Outros pedidos formulados pelo Ministério Público do Trabalho também foram julgados procedentes. São eles: afastamento do empresário de suas atividades, sob pena de multa diária de R$ 20 mil; expropriação das pessoas jurídicas e o confisco de todos bens de valor econômico, com sua consequente liquidação, alienação e reversão do valor angariado ao FAT. A condenação ainda impôs aos réus o pagamento das custas processuais e dos honorários advocatícios, fixados em 15% sobre a quantia que resultar da liquidação da sentença.
“Do cotejo entre a prova oral produzida pelo autor e a prova documental por ele colacionada, afere-se a confirmação da prática reiterada das corrés de forjar os cartões de ponto, não realizar o pagamento das horas extras, impor jornada excessiva de trabalho, não permitir a fruição do intervalo intrajornada, bem como as más condições de trabalho, não oferecendo ambiente adequado para refeição, fornecimento de comida estragada e prática de truck system”, concluiu Graziela Tarpani.

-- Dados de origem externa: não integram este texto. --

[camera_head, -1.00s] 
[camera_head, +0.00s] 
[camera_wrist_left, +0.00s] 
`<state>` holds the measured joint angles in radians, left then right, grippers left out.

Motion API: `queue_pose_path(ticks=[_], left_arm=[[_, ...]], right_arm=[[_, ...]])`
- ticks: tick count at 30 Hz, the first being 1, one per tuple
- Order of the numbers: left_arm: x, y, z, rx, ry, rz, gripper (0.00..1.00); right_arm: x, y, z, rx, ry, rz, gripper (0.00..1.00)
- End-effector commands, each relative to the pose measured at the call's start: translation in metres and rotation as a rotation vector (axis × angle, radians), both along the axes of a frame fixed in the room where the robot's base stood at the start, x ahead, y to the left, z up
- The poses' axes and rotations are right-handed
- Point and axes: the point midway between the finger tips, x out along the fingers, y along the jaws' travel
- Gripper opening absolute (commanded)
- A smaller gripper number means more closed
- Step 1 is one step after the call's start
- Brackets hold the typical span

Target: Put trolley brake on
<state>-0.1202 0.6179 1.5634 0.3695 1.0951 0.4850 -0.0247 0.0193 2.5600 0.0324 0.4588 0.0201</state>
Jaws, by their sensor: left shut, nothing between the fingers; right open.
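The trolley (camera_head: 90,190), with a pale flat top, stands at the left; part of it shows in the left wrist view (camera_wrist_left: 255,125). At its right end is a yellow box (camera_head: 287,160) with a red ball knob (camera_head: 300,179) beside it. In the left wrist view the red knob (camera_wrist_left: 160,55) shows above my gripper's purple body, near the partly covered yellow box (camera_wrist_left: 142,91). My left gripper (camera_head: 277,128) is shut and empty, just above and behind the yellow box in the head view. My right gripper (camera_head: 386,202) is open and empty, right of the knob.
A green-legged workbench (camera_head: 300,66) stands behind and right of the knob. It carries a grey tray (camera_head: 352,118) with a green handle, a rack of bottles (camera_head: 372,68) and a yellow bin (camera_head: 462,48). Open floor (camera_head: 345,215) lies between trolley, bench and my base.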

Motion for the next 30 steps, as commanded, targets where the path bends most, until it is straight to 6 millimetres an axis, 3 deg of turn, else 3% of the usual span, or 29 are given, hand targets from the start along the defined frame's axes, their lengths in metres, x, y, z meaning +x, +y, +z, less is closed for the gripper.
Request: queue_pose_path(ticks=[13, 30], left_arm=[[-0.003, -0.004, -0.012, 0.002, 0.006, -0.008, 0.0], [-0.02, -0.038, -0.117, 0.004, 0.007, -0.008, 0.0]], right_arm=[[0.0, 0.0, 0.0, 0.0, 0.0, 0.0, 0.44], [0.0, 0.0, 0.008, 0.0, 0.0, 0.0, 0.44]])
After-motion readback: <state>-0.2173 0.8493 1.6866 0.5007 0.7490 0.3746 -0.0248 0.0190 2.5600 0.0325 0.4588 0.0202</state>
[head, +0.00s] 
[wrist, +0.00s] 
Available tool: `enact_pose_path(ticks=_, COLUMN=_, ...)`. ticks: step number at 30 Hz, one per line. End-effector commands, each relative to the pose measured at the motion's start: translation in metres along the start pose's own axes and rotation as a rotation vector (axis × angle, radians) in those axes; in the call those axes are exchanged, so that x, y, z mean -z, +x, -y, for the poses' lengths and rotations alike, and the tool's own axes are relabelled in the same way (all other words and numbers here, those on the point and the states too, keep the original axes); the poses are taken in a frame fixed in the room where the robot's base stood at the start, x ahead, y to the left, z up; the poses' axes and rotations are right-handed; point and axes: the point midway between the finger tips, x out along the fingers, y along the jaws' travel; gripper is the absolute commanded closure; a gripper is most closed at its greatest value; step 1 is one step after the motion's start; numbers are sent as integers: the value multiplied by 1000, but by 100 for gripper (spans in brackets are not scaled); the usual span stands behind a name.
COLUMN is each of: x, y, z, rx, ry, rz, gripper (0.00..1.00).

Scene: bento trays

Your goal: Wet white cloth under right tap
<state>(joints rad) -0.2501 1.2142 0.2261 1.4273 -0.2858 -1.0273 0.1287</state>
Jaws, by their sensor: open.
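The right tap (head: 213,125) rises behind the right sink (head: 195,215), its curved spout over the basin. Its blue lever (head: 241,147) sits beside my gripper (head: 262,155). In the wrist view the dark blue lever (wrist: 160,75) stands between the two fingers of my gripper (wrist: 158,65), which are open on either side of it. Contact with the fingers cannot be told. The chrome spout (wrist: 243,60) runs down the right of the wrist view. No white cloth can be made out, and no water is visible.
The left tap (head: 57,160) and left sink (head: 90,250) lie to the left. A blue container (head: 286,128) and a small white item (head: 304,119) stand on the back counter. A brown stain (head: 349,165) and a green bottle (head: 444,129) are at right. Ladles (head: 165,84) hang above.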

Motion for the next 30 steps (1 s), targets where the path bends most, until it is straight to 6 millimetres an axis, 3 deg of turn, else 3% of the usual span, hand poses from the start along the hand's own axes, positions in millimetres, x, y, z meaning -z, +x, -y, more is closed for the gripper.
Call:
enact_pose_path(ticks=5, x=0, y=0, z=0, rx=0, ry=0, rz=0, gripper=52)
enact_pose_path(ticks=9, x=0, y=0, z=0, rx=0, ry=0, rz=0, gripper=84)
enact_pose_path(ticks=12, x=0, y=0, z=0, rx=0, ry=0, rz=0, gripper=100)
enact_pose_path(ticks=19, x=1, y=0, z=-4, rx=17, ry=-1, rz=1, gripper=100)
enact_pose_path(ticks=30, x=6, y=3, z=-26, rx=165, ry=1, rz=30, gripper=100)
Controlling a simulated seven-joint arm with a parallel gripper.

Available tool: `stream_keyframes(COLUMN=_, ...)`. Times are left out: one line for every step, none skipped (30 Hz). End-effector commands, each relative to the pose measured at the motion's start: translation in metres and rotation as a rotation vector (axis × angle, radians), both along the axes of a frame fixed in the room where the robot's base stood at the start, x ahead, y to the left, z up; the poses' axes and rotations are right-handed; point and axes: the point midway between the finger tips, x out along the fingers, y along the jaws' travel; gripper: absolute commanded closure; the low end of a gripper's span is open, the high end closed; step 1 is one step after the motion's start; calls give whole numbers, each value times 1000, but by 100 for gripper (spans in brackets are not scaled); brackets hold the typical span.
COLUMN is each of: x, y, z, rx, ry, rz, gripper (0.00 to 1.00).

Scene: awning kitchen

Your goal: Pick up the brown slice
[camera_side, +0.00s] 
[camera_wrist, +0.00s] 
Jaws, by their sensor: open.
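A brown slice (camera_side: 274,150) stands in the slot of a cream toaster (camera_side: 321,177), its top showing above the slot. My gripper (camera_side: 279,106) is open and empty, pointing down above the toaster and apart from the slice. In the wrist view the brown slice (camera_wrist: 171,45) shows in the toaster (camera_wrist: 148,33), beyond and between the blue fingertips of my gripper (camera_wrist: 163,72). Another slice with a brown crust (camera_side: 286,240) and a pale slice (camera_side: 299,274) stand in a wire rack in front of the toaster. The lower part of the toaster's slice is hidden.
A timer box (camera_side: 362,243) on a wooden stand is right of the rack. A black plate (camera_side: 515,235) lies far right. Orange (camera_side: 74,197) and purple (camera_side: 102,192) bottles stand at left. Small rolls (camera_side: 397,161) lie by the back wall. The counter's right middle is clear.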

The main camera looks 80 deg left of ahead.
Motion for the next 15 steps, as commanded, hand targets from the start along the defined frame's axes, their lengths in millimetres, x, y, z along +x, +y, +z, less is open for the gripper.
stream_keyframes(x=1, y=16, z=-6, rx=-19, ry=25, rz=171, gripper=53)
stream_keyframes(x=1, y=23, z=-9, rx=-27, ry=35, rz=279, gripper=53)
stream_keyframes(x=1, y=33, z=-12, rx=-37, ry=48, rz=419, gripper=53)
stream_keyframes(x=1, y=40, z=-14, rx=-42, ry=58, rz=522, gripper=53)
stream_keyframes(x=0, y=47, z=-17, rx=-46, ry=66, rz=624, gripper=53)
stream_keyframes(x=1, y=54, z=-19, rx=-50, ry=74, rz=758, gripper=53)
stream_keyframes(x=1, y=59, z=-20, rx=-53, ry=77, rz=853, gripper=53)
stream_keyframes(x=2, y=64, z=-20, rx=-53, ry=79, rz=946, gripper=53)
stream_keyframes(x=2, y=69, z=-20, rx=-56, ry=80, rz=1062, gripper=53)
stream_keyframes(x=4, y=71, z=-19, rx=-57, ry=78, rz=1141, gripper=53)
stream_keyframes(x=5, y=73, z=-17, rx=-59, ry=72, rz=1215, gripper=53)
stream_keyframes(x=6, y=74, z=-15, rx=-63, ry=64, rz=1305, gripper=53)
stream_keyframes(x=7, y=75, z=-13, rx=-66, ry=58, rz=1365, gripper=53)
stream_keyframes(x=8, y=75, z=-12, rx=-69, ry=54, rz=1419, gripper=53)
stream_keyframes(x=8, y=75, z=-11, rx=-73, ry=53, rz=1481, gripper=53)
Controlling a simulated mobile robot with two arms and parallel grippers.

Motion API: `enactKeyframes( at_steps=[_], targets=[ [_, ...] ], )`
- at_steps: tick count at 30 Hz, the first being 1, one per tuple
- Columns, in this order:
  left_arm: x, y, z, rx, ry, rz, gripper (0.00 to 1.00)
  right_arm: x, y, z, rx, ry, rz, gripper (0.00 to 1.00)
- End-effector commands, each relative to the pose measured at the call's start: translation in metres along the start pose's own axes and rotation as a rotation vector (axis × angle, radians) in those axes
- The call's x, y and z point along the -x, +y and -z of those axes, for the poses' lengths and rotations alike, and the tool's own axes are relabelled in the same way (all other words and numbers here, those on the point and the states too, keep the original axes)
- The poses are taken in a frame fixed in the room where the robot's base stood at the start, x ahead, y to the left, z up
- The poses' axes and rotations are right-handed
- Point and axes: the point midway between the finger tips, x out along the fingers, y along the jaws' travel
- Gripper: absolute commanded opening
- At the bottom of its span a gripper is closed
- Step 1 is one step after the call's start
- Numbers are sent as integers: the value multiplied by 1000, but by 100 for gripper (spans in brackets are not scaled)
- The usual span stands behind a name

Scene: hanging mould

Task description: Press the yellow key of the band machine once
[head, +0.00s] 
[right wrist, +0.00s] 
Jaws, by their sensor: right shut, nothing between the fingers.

Truck system é o sistema em que o empregador promove o endividamento dos empregados por meio de compra de mercadorias comercializadas na empresa, muitas vezes a preços abusivos. No caso concreto, conforme as provas testemunhais, funcionários das lojas de artigos eletrônicos do empresário não podiam levar de casa as suas refeições nem realizá-las em locais de sua escolha, sendo obrigados a consumirem exclusivamente no restaurante do grupo econômico, mediante desconto no salário.
Ao elenco de irregularidades demonstradas nos autos, a sentença acrescentou a retenção de documento pessoal dos colaboradores e a contratação de trabalho infantil em desacordo à legislação pertinente ao menor aprendiz, ao horário escolar e ao pagamento de remuneração adequada. “Violando direito da personalidade dos empregados de forma reiterada, além da contratação de mão de obra infantil sem observar os preceitos legais, resta devida a indenização por dano moral coletivo”, frisou a juíza.
A julgadora fundamentou a sua decisão em três artigos do Código Civil: 927 (“aquele que, por ato ilícito, causar dano a outrem, fica obrigado a repará-lo”), 186 (“aquele que, por ação ou omissão voluntária, negligência ou imprudência, violar direito e causar dano a outrem, ainda que exclusivamente moral, comete ato ilícito”) e 187 (“também comete ato ilícito o titular de um direito que, ao exercê-lo, excede manifestamente os limites impostos pelo seu fim econômico ou social, pela boa-fé ou pelos bons costumes”).
Quanto às tutelas inibitórias deferidas a pedido do MPT (afastamento das atividades, expropriação e confisco), a julgadora observou que elas visam a impedir não apenas a prática, mas a continuação ou a repetição do ilícito, tendo por base o artigo 84, parágrafo 5°, do Código de Defesa do Consumidor; o artigo 536, parágrafo 1°, do Código de Processo Civil; o artigo 11 da Lei 7.347/85 e o artigo 243 da Constituição. Além disso, elas encontram amparo em decisões da 6ª Turma do Tribunal Superior do Trabalho.
O MPT pleiteou indenização de R$ 2 milhões por dano moral coletivo. No entanto, Graziela Tarpani considerou cabível a quantia de R$ 1 milhão, levando-se em conta “a qualidade do ofendido, a capacidade financeira do ofensor, a gravidade da culpa e a extensão do dano, visando inibir o ofensor de futuras reincidências, ensejando-lhe expressivo, mas suportável, gravame patrimonial”. Contra sentença, a defesa dos réus interpôs recurso ordinário ao Tribunal Regional do Trabalho da 2ª Região.
Outro lado
Segundo a defesa dos réus PR da Silva Ursini Comércio de Informática, Trance Comercial Importação e Exportação, Ursini Restaurante e Paulo Roberto da Silva Ursini, os depoimentos das testemunhas indicadas pelo MPT estão “contaminados por rancor”.
Ela alegou que os autos de infrações lavrados por auditores fiscais apontam irregularidades ou infrações de natureza trabalhista insuficientes para caracterizar, de forma conjunta ou isolada, a condição análoga a trabalho escravo.